WORK TO BE COMPLETED: Set down the listing below verbatim, but only from its first line through the line containing "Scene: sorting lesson".

MATERIAL PROVIDED:

-- BEGIN --

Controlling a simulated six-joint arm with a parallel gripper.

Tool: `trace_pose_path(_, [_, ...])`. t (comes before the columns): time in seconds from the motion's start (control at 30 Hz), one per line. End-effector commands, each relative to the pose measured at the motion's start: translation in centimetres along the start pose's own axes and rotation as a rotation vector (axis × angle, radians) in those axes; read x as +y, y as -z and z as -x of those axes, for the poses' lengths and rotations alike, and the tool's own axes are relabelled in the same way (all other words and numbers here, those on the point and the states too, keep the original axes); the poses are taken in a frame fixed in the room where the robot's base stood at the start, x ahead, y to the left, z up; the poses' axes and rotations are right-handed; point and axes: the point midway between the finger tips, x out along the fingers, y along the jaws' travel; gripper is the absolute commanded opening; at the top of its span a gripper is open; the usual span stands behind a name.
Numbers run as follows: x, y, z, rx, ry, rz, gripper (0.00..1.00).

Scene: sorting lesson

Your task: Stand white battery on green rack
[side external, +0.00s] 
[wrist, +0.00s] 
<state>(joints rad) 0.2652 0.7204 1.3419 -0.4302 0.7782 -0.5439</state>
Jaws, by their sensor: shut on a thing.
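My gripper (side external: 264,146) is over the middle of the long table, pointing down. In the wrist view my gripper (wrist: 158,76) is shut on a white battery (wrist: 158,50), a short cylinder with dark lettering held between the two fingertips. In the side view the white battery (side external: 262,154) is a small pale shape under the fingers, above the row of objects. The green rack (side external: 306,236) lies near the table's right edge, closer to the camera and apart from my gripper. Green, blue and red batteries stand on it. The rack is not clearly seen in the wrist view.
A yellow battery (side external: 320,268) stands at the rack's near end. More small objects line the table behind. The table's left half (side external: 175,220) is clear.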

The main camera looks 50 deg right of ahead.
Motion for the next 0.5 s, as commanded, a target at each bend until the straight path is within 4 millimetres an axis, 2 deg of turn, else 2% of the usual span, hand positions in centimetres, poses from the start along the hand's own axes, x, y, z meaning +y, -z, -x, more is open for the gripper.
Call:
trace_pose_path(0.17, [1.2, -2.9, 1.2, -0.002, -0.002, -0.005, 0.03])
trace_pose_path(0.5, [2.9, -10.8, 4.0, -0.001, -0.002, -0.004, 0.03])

-- END --

EXERCISE OUTPUT:
Controlling a simulated six-joint arm with a parallel gripper.

Tool: `trace_pose_path(_, [_, ...])`. t (comes before the columns): time in seconds from the motion's start (control at 30 Hz), one per line. End-effector commands, each relative to the pose measured at the motion's start: translation in centimetres along the start pose's own axes and rotation as a rotation vector (axis × angle, radians) in those axes; read x as +y, y as -z and z as -x of those axes, for the poses' lengths and rotations alike, and the tool's own axes are relabelled in the same way (all other words and numbers here, those on the point and the states too, keep the original axes); the poses are taken in a frame fixed in the room where the robot's base stood at the start, x ahead, y to the left, z up; the poses' axes and rotations are right-handed; point and axes: the point midway between the finger tips, x out along the fingers, y along the jaws' travel; gripper is the absolute commanded opening; at the top of its span a gripper is open; the usual span stands behind a name.
Numbers run as follows: x, y, z, rx, ry, rz, gripper (0.00..1.00).

Scene: sorting lesson

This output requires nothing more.